#### [WHAT IS EXPECTED]
Retype each line exactly. Skip images.

★ ★ ★ ★ ★

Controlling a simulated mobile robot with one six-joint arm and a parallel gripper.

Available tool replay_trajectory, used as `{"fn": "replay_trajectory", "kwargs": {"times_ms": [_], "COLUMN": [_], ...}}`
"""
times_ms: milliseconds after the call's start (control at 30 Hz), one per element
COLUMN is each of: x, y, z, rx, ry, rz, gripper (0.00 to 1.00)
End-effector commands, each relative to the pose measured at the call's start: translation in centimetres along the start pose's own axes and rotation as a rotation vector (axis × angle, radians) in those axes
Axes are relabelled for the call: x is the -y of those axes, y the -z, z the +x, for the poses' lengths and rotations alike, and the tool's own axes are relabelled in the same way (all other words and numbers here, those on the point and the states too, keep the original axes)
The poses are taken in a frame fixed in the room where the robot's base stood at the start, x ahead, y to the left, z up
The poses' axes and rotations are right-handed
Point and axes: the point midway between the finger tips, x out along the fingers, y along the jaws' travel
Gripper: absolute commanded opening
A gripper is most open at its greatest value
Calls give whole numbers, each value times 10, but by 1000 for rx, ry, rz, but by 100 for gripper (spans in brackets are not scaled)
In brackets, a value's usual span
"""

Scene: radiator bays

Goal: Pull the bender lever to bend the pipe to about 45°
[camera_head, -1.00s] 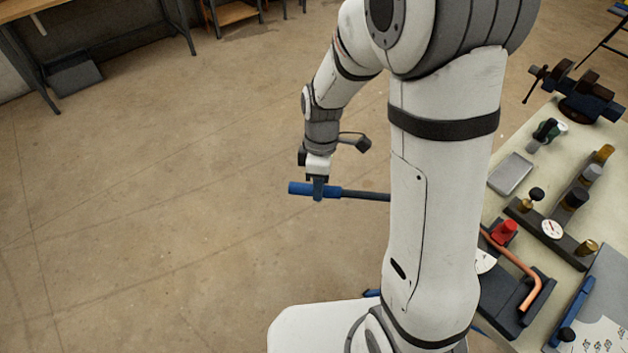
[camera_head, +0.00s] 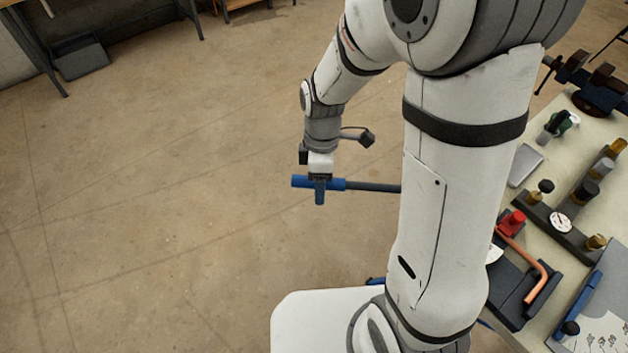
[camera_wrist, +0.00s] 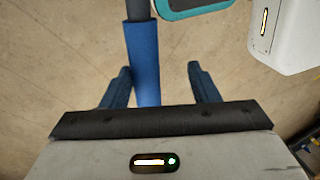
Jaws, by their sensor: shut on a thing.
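My gripper (camera_head: 320,198) is shut on the blue grip (camera_head: 301,182) of the bender lever, out over the floor left of the bench. The lever's dark bar (camera_head: 372,187) runs right and passes behind my arm. In the wrist view the blue grip (camera_wrist: 145,65) lies between my two fingers (camera_wrist: 161,85), nearer the left one. The copper pipe (camera_head: 521,250) lies in the dark bender (camera_head: 507,292) on the bench and shows a bend near its right end. A red part (camera_head: 512,222) sits beside it. My arm hides the lever's pivot and part of the bender.
The bench (camera_head: 522,205) at right carries a row of fittings with a round gauge (camera_head: 560,222), a grey plate (camera_head: 524,163) and a vise (camera_head: 598,90). A white sheet with drawings (camera_head: 605,330) lies at its near end. The floor to the left is open.

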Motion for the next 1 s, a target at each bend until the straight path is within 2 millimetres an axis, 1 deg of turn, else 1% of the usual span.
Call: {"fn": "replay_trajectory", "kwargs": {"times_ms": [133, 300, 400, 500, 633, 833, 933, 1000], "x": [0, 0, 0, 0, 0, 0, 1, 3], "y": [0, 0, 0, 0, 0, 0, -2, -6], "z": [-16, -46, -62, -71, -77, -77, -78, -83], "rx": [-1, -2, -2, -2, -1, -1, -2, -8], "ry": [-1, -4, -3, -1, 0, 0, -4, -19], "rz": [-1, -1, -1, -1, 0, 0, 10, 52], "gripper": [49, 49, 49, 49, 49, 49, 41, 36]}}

★ ★ ★ ★ ★

#### [WRITTEN SOLUTION]
Controlling a simulated mobile robot with one six-joint arm and a parallel gripper.

Available tool replay_trajectory, used as `{"fn": "replay_trajectory", "kwargs": {"times_ms": [_], "COLUMN": [_], ...}}`
"""
times_ms: milliseconds after the call's start (control at 30 Hz), one per element
COLUMN is each of: x, y, z, rx, ry, rz, gripper (0.00 to 1.00)
End-effector commands, each relative to the pose measured at the call's start: translation in centimetres along the start pose's own axes and rotation as a rotation vector (axis × angle, radians) in those axes
Axes are relabelled for the call: x is the -y of those axes, y the -z, z the +x, for the poses' lengths and rotations alike, and the tool's own axes are relabelled in the same way (all other words and numbers here, those on the point and the states too, keep the original axes)
The poses are taken in a frame fixed in the room where the robot's base stood at the start, x ahead, y to the left, z up
The poses' axes and rotations are right-handed
Point and axes: the point midway between the finger tips, x out along the fingers, y along the jaws' travel
Gripper: absolute commanded opening
A gripper is most open at its greatest value
Calls give whole numbers, each value times 10, but by 1000 for rx, ry, rz, but by 100 for gripper (spans in brackets are not scaled)
In brackets, a value's usual span
"""

Scene: radiator bays

Goal: Pull the bender lever to bend the pipe to about 45°
[camera_head, -1.00s] 
[camera_head, +0.00s] 
[camera_wrist, +0.00s] 
Jaws, by their sensor: shut on a thing.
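My gripper (camera_head: 320,198) is shut on the blue grip (camera_head: 301,182) of the bender lever, out over the floor left of the bench. The lever's dark bar (camera_head: 372,187) runs right and passes behind my arm. In the wrist view the blue grip (camera_wrist: 145,65) lies between my two fingers (camera_wrist: 161,85), nearer the left one. The copper pipe (camera_head: 521,250) lies in the dark bender (camera_head: 507,292) on the bench and shows a bend near its right end. A red part (camera_head: 512,222) sits beside it. My arm hides the lever's pivot and part of the bender.
The bench (camera_head: 522,205) at right carries a row of fittings with a round gauge (camera_head: 560,222), a grey plate (camera_head: 524,163) and a vise (camera_head: 598,90). A white sheet with drawings (camera_head: 605,330) lies at its near end. The floor to the left is open.

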Motion for the next 1 s, a target at each bend until the straight path is within 2 millimetres an axis, 1 deg of turn, else 1% of the usual span.
Call: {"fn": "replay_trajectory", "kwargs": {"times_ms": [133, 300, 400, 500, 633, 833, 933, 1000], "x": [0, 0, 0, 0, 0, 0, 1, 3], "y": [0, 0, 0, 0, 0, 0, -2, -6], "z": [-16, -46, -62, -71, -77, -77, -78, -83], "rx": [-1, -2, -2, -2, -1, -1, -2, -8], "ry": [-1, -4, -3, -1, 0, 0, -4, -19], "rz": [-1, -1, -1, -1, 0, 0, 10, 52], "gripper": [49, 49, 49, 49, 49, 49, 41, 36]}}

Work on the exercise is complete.